Task prompt: Your task is to output the data exactly as it stands.

Provided data:
-- start --

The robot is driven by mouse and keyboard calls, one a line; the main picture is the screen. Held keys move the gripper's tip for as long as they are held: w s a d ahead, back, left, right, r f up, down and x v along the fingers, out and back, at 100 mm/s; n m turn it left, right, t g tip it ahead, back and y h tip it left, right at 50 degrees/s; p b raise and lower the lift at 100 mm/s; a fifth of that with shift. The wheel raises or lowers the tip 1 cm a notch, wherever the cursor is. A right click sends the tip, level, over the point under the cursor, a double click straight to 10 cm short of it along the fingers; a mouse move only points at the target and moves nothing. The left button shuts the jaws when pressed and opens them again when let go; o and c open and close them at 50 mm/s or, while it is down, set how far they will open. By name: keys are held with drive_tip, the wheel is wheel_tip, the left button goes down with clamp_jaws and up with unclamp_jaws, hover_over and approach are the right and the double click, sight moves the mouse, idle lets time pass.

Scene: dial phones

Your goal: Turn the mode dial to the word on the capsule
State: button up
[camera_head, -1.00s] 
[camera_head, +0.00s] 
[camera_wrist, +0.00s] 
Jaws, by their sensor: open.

-- end --

Correct output:
The robot is driven by mouse and keyboard calls, one a line; the main picture is the screen. Held keys move the gripper's tip for as long as they are held: w s a d ahead, back, left, right, r f up, down and x v along the fingers, out and back, at 100 mm/s; n m turn it left, right, t g tip it ahead, back and y h tip it left, right at 50 degrees/s; p b raise and lower the lift at 100 mm/s; a fifth of that with shift. The wheel raises or lowers the tip 1 cm a notch, wherever the cursor is. A right click sends the tip, level, over the point under the cursor, a double click straight to 10 cm short of it along the fingers; a mouse move only points at the target and moves nothing. The left button shuts the jaws when pressed and opens them again when let go; o and c open and close them at 50 mm/s or, while it is down, set how far they will open. By name: keys are held with drive_tip, the wheel is wheel_tip, the left button goes down with clamp_jaws and up with unclamp_jaws, hover_over and approach are the right and the double click, sight moves the mouse, idle lets time pass.

Scene: dial phones

Your goal: Turn the mode dial to the word on the capsule
State: button up
[camera_head, -1.00s] 
[camera_head, +0.00s] 
[camera_wrist, +0.00s] 
Jaws, by their sensor: open.

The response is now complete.